SHORT TASK >> Your task is to repeat all of the data exactly while excluding the pictures.

RECORDED INFORMATION >>
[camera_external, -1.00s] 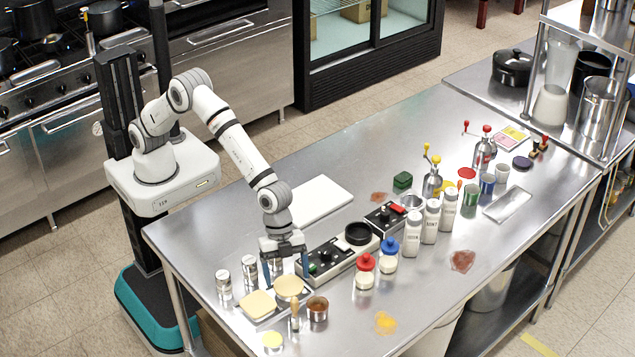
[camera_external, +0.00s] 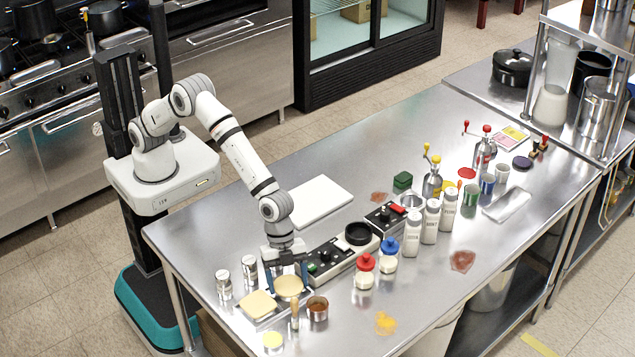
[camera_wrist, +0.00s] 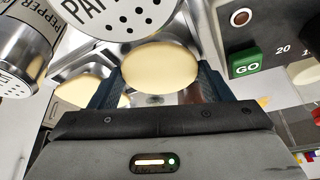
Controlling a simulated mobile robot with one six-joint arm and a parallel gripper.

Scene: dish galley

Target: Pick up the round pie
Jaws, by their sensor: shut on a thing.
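The round pie (camera_external: 289,285) is pale yellow and sits at the near left end of the steel table, by the right part of a metal tray. My gripper (camera_external: 289,290) is down at it with one blue finger on each side, shut on the pie. In the wrist view the round pie (camera_wrist: 160,66) lies between the two dark blue fingers. A second pale pie with squarer corners (camera_external: 258,304) lies just left of it, and also shows in the wrist view (camera_wrist: 82,93). Whether the round pie touches the tray is hidden.
Silver shakers (camera_external: 223,284) stand left of my gripper. A control box with a green GO button (camera_wrist: 244,67) is close on the right. A brown-filled cup (camera_external: 318,309) and a wooden-handled tool (camera_external: 295,315) stand in front. A white board (camera_external: 318,198) lies behind.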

TASK RESPONSE >>
[camera_external, -1.00s] 
[camera_external, +0.00s] 
[camera_wrist, +0.00s] 
Controlling a simulated mobile robot with one six-joint arm and a parallel gripper.

Scene: dish galley

Target: Pick up the round pie
Jaws, by their sensor: shut on a thing.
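The round pie (camera_external: 289,285) is pale yellow and sits at the near left end of the steel table, by the right part of a metal tray. My gripper (camera_external: 289,290) is down at it with one blue finger on each side, shut on the pie. In the wrist view the round pie (camera_wrist: 160,66) lies between the two dark blue fingers. A second pale pie with squarer corners (camera_external: 258,304) lies just left of it, and also shows in the wrist view (camera_wrist: 82,93). Whether the round pie touches the tray is hidden.
Silver shakers (camera_external: 223,284) stand left of my gripper. A control box with a green GO button (camera_wrist: 244,67) is close on the right. A brown-filled cup (camera_external: 318,309) and a wooden-handled tool (camera_external: 295,315) stand in front. A white board (camera_external: 318,198) lies behind.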

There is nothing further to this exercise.